### Information shown:
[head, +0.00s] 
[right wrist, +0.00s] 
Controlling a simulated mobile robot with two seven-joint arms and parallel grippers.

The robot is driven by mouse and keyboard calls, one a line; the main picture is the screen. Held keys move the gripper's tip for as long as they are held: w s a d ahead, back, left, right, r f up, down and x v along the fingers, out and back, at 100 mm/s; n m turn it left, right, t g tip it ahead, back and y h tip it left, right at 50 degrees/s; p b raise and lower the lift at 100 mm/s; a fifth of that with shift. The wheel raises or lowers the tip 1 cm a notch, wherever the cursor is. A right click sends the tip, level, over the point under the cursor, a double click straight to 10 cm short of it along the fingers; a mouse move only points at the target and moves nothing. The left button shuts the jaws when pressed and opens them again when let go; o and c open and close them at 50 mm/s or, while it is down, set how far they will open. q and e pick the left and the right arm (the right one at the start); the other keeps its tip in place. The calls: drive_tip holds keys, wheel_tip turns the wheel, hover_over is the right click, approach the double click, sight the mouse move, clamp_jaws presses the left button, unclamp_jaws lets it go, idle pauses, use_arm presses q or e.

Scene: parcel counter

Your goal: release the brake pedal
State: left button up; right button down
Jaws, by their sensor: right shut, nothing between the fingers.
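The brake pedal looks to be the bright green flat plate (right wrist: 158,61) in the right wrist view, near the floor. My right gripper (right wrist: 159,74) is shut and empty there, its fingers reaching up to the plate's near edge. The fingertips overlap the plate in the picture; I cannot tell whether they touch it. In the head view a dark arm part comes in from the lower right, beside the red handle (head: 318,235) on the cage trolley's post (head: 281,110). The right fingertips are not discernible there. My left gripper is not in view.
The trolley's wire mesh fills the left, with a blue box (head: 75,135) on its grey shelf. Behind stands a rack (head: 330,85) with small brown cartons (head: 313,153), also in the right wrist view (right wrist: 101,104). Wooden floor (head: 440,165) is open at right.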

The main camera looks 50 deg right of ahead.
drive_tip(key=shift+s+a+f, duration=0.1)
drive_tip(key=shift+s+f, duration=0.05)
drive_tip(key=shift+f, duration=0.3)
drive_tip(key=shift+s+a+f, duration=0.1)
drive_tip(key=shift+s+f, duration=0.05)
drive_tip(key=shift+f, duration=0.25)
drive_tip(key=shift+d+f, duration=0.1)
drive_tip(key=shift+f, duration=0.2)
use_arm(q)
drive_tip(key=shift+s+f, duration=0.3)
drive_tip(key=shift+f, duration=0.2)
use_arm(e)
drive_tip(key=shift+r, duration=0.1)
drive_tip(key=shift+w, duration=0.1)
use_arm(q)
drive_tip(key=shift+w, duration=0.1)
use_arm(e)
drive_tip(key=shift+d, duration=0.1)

### Aim of the task:
Proceeding from the line containing "[right wrist, +0.00s]" through the line containing "Controlling a simulated", transcribe the lines above exactly, both end lines included.

### Exercise answer:
[right wrist, +0.00s] 
Controlling a simulated mobile robot with two seven-joint arms and parallel grippers.

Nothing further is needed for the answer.